* **Exercise prompt**
Each line of the listing that contains the word "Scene" is to be copied.

▬▬▬▬▬▬▬▬▬▬

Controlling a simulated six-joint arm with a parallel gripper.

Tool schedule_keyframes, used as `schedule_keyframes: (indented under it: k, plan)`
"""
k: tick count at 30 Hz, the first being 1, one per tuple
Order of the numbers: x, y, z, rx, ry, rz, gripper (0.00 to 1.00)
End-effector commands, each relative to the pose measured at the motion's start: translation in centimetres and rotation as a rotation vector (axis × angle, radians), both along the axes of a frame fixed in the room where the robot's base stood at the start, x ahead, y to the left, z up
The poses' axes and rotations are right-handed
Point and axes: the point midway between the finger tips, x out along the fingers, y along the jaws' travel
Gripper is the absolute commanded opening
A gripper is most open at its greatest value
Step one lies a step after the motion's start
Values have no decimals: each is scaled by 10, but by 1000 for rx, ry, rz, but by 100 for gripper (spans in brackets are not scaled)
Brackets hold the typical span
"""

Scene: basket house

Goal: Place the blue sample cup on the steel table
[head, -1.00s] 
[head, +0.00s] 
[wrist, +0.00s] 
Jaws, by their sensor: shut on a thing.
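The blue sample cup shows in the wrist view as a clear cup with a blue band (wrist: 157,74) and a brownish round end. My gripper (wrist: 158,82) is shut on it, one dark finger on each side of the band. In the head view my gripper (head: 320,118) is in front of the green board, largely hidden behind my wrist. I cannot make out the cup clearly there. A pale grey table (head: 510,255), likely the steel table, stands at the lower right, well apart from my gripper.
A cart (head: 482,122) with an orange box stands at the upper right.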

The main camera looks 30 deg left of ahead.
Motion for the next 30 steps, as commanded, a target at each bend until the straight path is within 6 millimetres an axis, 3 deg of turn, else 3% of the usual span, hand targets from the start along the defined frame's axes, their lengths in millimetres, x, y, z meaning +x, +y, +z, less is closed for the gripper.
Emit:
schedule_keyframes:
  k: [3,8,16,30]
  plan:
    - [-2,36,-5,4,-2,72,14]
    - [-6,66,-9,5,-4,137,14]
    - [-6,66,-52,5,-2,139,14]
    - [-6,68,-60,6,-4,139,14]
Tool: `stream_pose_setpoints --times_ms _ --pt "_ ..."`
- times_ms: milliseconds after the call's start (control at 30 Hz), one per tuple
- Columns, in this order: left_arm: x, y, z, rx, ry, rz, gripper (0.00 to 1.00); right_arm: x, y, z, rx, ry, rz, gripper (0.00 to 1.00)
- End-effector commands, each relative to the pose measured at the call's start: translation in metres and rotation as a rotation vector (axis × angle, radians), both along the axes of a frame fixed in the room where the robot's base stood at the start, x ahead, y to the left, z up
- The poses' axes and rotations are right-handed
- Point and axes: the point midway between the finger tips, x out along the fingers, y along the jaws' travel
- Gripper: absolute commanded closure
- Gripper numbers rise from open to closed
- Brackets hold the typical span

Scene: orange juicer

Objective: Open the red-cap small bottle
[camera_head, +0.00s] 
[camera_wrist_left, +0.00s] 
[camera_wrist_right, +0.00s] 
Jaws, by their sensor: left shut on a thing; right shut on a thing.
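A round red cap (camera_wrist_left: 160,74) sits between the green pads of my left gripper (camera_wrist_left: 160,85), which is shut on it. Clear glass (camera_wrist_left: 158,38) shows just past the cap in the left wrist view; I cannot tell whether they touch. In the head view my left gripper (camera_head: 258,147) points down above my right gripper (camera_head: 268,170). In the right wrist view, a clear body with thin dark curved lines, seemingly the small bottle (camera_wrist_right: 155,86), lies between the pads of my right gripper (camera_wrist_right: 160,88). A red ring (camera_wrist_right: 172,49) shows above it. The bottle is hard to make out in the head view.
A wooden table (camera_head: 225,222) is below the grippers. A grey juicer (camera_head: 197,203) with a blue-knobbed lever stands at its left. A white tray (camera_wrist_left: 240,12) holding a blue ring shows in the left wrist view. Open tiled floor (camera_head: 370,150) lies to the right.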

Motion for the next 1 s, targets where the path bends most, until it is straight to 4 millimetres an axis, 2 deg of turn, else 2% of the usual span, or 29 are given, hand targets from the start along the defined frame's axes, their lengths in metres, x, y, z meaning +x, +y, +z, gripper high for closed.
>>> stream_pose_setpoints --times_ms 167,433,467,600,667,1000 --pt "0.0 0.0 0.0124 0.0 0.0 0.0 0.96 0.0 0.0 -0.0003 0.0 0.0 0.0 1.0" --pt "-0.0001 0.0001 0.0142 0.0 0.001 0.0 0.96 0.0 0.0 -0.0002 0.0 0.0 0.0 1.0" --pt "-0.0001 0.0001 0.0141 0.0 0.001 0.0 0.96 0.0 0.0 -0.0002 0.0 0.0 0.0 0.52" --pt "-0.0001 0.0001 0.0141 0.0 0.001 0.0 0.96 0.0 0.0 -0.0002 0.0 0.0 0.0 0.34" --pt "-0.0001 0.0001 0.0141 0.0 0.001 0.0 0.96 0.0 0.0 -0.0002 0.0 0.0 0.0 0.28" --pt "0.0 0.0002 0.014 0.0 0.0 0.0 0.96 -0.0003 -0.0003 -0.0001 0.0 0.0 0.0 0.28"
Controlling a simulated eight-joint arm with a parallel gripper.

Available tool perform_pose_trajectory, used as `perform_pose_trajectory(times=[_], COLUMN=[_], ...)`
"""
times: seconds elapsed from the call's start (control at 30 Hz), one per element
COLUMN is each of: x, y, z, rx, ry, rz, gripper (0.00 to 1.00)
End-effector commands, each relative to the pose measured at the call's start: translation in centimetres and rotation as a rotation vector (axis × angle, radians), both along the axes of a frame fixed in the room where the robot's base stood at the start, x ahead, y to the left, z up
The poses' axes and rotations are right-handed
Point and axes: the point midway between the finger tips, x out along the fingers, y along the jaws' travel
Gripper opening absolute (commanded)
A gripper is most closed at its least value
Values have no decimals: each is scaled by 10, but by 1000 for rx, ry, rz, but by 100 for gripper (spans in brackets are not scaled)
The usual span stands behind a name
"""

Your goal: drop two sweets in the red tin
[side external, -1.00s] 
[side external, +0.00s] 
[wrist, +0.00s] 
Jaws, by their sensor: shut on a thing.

▬▬▬▬▬▬▬▬▬▬

* **Exercise solution**
Scene: basket house
Scene: orange juicer

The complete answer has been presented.